料金所にてETCカードで支払いをした場合料金所で書面の利用証明書が発行されますが、インボイスとして利用できません。利用料金が後日確定するためです。早朝割引や平日朝夕割引といった割引が利用料金に反映されるのに、2~3週間程度かかります。
「ETC利用照会サービス」を利用して電子の利用証明書を発行してください。ETC利用照会サービスは、ETCカードの利用明細をインターネット上で確認できるサービスで、利用料や年会費はかかりません。
ETC利用照会サービスで発行した電子利用証明書に「確」と〇で囲まれたマークが表示されていれば利用料金が確定済みで、インボイスとして利用できます。
マークが表示されていない場合は、料金がまだ確定していないので、時間をおいて再度発行してください。
ETCクレジットカードでETCレーンを通過した場合
ETCクレジットカードでETCレーンを通過した場合、料金所では領収書や利用証明書を発行できません。
前述のように、ETC利用照会サービスを利用して電子の利用証明書を発行する必要があります。やはり「確」と〇で囲まれたマークが表示されていれば、インボイスとして利用可能です。
ETCカードの種類でインボイスとして保存するものは違う
ETCカードの種類ごとに、インボイスとして保存する書類を解説します。
- ETCクレジットカードの場合
- ETCパーソナルカードの場合
- ETCコーポレートカードの場合
ETCクレジットカードの場合
ETCクレジットカードは、クレジットカード会社が発行するETCカードです。
クレジットカード会社の審査に通過し、クレジットカードを入手しないとETCクレジットカードを入手できません。
ETC利用照会サービスで利用証明書(簡易インボイス)をダウンロードして保存してください。宛名書きがなくても問題ありません。高速道路会社は、宛名書きのない簡易インボイスを交付することが認められています。
ETCパーソナルカードの場合
ETCパーソナルカードは保証金(デポジット)を預託することで発行できるETCカードです。東日本高速道路株式会社や西日本高速道路株式会社といった、高速道路株式会社法によって設立された6社が共同して発行しています。

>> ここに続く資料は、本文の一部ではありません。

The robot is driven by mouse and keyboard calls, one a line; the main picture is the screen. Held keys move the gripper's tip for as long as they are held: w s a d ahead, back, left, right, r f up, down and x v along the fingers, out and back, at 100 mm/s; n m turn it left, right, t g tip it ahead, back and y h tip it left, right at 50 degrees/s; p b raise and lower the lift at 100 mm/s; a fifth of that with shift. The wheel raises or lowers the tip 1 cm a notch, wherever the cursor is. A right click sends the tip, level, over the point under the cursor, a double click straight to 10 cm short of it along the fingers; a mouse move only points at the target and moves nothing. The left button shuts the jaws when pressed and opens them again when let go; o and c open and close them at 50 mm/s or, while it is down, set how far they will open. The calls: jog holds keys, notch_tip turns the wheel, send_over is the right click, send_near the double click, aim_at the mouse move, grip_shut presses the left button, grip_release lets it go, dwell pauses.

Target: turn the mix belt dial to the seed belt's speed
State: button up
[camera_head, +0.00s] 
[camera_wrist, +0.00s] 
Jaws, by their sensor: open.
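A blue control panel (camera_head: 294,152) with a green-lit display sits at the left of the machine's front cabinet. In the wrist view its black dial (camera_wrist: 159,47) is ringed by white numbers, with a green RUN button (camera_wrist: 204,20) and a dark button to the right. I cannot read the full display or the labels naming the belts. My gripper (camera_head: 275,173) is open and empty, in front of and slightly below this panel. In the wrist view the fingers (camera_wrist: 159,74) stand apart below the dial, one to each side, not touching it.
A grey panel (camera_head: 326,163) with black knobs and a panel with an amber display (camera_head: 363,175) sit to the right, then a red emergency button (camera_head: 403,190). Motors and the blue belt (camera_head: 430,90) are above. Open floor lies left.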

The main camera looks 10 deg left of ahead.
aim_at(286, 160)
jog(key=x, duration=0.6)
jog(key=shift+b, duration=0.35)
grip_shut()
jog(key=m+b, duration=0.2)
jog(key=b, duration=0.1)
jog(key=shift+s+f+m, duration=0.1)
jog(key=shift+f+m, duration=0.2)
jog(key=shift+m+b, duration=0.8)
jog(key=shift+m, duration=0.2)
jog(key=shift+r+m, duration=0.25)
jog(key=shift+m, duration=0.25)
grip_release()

クレジットカードに申し込まなくてもETCカードを発行可能です。利用料金は保証金からではなく金融機関口座から引き落とされます。
ETCパーソナルカード事務局から送付される請求書かETC利用照会サービスでダウンロードした証明書をインボイスとして保存してください。
ETCコーポレートカードの場合
ETCコーポレートカードは東・中・西日本高速道路株式会社が発行する個人・法人向けETCカードです。事業協同組合経由もしくは東・中・西日本高速道路株式会社のいずれかで申し込めます。
「大口・多頻度割引」を受けられることが特長です。何台もの車両で高速道路を多く利用するほど利用料金が割り引かれます。
ETCコーポレートカードを利用した場合、高速道路会社から送付される請求書またはETC利用照会サービスでダウンロードできる利用証明書をインボイスとします。
まとめ
ETC料金のインボイスの入手が必要な人と不要な人の違い、インボイスの入手方法、インボイスとして保存すべき書類の種類を解説しました。
消費税の課税事業者として登録されている法人・個人事業主は、ETC料金のインボイスを入手して保存する必要があります。インボイスを入手しないと、仕入税額控除ができません。
料金所で現金・クレジットカードで支払いをした場合は、紙のインボイスをその場で入手できます。ETCクレジットカードで支払った場合は、後日ETC利用照会サービスを利用して電子の利用証明書を発行してください。
ETCパーソナルカードを利用した場合はETCパーソナルカード事務局から送付される請求書、ETCコーポレートカードを利用した場合は高速道路会社から送付される請求書をインボイスとして利用可能です。
ぜひ本記事を参考にして、忘れずインボイスを入手・保存しましょう。